Validate#

class Validate(ev=None)[source]#

Class for validating data.

Methods

dataframe

Validate the DataFrame against the table schema.

sdf_filters

Validate and format filter(s) against an existing DataFrame.

table_filters

Validate table filter(s) by reading the table schema.

dataframe(df: DataFrame | DataFrame | GeoDataFrame, table_schema: DataFrameSchema | DataFrameSchema, strict: bool = True, add_missing_columns: bool = True, drop_duplicates: bool = True, uniqueness_fields: List[str] | None = None, foreign_keys: List[Dict[str, str]] | None = None) DataFrame | DataFrame | GeoDataFrame[source]#

Validate the DataFrame against the table schema.

This checks data types, fields, and nullability using the pandera schema, while also enforcing foreign key relationships, optionally dropping duplicates, and optionally adding or removing columns to match the table schema.

Parameters:
  • df (ps.DataFrame | pd.DataFrame | gpd.GeoDataFrame) – The Spark, Pandas, or GeoPandas DataFrame to enforce the schema on.

  • table_schema (SparkDataFrameSchema | PandasDataFrameSchema) – The schema to enforce.

  • foreign_keys (List[Dict[str, str]], optional) – The foreign key relationships to enforce.

  • strict (bool, optional) – Whether to strictly enforce the schema by including only the columns in the schema. The default is True.

  • add_missing_columns (bool, optional) – Whether to add missing columns from the schema with null values. The default is True.

  • drop_duplicates (bool, optional) – Whether to drop duplicate rows based on the uniqueness_fields. The default is True.

  • uniqueness_fields (List[str], optional) – The fields that uniquely identify a record. Required if drop_duplicates is True. The default is None.

Returns:

ps.DataFrame | pd.DataFrame | gpd.GeoDataFrame – The Spark, Pandas, or GeoPandas DataFrame with the enforced schema.

sdf_filters(sdf: DataFrame, filters: str | dict | TableFilter | List[str | dict | TableFilter], validate: bool = True) List[str][source]#

Validate and format filter(s) against an existing DataFrame.

This method validates filters against the schema and columns of an in-memory DataFrame, allowing filtering on calculated fields that don’t exist in the warehouse table.

Parameters:
  • sdf (ps.DataFrame) – The Spark DataFrame to validate filters against.

  • filters (Union[) – str, dict, TableFilter, List[Union[str, dict, TableFilter]]

  • ] – The filters to validate.

  • validate (bool, optional) – Whether to validate the filter field types against the schema.
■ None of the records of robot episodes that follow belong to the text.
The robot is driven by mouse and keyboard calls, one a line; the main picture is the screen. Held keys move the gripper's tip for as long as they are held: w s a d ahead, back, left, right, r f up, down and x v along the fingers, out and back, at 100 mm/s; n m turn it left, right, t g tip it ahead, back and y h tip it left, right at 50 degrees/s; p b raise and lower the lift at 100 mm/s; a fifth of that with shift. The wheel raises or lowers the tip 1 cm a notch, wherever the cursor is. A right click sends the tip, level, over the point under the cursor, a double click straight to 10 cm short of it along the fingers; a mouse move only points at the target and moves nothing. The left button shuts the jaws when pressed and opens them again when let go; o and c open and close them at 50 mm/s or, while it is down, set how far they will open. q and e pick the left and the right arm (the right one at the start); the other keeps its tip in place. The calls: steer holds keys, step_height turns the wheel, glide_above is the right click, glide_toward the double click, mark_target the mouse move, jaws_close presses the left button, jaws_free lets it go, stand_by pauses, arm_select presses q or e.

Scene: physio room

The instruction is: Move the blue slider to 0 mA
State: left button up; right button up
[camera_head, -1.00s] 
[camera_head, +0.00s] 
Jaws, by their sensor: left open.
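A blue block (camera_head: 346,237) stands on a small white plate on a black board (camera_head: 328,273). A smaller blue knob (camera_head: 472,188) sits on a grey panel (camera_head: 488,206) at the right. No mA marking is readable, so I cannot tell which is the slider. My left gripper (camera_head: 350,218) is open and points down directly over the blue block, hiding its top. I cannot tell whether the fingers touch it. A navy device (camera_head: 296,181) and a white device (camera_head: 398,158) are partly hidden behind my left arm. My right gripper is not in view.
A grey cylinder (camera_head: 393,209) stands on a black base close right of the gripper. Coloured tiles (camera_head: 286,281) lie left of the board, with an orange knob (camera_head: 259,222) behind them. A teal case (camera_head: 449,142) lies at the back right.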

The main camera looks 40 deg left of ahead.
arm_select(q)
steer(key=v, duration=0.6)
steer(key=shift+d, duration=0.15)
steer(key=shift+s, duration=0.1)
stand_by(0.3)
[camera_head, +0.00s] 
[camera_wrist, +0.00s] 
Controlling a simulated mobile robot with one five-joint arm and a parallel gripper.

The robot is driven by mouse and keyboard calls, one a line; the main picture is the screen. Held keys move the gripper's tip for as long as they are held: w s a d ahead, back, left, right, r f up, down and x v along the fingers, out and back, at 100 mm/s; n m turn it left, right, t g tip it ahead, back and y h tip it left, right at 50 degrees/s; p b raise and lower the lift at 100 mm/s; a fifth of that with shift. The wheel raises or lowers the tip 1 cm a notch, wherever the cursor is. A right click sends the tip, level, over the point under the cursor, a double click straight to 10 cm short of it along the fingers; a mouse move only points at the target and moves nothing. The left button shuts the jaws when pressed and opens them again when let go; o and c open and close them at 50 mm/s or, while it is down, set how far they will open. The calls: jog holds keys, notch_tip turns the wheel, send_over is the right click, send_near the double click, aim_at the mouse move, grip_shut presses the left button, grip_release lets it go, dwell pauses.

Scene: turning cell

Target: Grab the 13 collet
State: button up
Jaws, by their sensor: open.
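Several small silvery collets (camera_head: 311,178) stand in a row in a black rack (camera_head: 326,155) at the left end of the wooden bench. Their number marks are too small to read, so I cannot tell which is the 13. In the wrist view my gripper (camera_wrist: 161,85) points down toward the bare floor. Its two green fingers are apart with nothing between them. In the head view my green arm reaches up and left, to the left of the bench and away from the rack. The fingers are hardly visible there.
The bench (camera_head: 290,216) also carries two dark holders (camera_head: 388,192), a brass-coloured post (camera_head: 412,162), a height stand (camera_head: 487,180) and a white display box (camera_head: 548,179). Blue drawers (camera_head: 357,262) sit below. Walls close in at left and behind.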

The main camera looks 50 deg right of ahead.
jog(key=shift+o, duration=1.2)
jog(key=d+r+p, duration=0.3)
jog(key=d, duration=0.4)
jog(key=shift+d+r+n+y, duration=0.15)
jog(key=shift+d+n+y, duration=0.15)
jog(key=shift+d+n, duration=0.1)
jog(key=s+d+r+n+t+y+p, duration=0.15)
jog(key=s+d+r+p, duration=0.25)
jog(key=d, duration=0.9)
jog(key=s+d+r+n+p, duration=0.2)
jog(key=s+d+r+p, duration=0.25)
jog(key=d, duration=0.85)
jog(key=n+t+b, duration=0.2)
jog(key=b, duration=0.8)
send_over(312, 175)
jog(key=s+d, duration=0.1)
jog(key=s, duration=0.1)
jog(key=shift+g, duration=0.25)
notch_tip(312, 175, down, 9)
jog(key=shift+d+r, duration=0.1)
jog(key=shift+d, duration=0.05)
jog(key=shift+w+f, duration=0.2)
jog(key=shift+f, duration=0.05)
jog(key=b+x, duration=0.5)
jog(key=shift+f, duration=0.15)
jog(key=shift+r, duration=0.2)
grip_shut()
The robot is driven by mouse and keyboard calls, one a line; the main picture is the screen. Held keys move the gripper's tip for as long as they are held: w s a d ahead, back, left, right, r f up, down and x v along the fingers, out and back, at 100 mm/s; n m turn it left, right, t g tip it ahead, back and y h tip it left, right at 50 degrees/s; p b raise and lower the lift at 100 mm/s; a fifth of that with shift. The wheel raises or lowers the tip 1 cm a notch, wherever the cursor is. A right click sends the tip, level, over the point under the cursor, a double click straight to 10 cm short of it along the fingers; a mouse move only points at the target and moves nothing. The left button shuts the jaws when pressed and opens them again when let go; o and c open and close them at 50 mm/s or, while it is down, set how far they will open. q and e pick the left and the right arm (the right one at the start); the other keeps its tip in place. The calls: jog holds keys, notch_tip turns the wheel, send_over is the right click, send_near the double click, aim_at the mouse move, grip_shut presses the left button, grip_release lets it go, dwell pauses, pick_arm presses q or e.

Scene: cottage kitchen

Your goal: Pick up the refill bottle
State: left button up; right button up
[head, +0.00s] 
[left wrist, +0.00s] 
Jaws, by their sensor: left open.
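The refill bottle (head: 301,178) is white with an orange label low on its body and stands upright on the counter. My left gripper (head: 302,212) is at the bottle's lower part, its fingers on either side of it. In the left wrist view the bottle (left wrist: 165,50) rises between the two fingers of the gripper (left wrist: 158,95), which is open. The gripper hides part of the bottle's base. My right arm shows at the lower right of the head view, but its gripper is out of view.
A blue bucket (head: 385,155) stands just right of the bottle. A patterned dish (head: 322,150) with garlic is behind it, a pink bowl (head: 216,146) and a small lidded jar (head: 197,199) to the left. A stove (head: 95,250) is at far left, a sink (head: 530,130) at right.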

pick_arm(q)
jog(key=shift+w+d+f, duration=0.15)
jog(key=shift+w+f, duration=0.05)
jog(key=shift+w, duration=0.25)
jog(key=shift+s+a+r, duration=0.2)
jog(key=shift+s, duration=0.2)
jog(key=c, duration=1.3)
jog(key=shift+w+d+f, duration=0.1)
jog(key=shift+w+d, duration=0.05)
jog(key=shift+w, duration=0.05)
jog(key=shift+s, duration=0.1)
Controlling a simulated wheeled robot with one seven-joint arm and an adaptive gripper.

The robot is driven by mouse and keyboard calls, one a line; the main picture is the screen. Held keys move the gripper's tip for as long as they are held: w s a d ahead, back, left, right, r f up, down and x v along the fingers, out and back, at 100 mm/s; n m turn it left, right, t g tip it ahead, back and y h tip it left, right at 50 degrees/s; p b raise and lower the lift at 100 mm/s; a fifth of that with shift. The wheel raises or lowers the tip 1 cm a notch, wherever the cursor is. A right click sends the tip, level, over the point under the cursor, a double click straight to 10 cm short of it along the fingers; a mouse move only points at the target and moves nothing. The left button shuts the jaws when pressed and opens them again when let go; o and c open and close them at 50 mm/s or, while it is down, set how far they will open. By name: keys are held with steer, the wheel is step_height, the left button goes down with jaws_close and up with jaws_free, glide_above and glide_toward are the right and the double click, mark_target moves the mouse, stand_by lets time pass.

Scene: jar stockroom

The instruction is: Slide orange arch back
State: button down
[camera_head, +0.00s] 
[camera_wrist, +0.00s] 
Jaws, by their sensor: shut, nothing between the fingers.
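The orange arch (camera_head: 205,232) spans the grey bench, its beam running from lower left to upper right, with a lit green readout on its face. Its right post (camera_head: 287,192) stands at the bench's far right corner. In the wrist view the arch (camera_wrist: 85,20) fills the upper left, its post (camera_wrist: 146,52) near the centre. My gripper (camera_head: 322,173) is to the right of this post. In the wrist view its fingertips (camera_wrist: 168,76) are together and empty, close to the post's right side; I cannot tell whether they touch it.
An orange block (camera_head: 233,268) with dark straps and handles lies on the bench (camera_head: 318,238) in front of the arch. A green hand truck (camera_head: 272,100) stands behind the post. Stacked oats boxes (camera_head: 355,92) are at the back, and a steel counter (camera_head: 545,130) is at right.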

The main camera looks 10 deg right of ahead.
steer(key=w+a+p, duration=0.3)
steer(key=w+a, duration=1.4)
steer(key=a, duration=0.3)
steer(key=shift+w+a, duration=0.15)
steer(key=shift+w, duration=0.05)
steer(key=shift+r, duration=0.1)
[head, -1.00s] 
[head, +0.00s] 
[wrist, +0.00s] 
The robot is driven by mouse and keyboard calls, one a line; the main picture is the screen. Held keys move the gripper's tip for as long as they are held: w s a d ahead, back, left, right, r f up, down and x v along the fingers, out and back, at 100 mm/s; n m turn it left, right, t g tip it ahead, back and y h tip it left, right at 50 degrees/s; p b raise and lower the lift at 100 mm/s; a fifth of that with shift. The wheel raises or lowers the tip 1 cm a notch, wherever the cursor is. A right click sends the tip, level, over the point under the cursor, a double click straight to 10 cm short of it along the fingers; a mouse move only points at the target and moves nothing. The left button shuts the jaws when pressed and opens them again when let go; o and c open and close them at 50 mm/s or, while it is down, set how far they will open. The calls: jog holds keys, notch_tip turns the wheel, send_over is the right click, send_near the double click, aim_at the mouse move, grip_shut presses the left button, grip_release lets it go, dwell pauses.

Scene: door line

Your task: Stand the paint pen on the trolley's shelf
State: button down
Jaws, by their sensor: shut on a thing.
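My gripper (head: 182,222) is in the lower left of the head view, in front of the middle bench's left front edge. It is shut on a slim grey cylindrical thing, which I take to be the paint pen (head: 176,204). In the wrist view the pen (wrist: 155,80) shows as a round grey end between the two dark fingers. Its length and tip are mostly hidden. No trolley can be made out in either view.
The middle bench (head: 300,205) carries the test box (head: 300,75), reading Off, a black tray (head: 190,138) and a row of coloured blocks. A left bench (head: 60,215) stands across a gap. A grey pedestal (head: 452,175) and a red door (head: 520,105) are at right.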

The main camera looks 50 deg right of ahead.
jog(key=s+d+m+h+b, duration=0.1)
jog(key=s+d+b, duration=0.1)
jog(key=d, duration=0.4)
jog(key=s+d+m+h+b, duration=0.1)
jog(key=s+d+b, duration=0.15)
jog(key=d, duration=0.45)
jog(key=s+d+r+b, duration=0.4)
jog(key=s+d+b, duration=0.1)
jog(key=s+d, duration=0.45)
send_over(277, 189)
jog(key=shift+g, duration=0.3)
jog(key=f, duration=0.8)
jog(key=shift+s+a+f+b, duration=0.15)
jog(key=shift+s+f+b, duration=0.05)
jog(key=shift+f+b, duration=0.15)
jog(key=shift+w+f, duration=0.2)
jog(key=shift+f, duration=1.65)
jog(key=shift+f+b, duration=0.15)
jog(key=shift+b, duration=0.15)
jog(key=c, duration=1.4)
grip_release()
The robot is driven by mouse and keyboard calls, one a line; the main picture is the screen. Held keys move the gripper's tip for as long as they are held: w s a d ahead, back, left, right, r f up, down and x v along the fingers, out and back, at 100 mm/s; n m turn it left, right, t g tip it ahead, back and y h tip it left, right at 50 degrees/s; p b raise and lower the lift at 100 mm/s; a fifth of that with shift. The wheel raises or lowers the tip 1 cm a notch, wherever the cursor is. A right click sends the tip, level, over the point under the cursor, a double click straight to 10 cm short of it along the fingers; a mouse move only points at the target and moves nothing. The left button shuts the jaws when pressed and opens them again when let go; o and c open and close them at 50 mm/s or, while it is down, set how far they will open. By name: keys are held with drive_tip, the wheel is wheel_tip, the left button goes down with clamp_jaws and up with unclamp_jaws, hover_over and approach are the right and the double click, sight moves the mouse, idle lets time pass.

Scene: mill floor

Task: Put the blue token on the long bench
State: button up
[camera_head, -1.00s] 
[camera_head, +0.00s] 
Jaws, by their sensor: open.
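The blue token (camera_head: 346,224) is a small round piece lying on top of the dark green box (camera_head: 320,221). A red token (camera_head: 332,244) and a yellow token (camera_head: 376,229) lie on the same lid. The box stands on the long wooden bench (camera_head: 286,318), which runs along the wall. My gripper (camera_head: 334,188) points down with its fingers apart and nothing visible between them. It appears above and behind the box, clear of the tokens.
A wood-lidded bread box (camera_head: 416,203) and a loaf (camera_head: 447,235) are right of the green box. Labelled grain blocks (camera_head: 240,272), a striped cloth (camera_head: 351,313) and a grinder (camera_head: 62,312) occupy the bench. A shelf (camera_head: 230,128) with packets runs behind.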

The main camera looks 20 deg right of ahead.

The default is True.

Returns:

List[str] – List of validated filter strings ready to apply with sdf.filter().

table_filters(table_name: str, filters: str | dict | TableFilter | List[str | dict | TableFilter], validate: bool = True) List[str][source]#

Validate table filter(s) by reading the table schema.

Parameters:
  • table_name (str) – The name of the table to validate filters for.

  • filters (Union[) – str, dict, TableFilter, List[Union[str, dict, TableFilter]]

  • ] – The filters to validate.

  • validate (bool, optional) – Whether to validate the filter field types against the table schema. The default is True.

Returns:

List[str] – List of validated filter strings ready to apply with sdf.filter().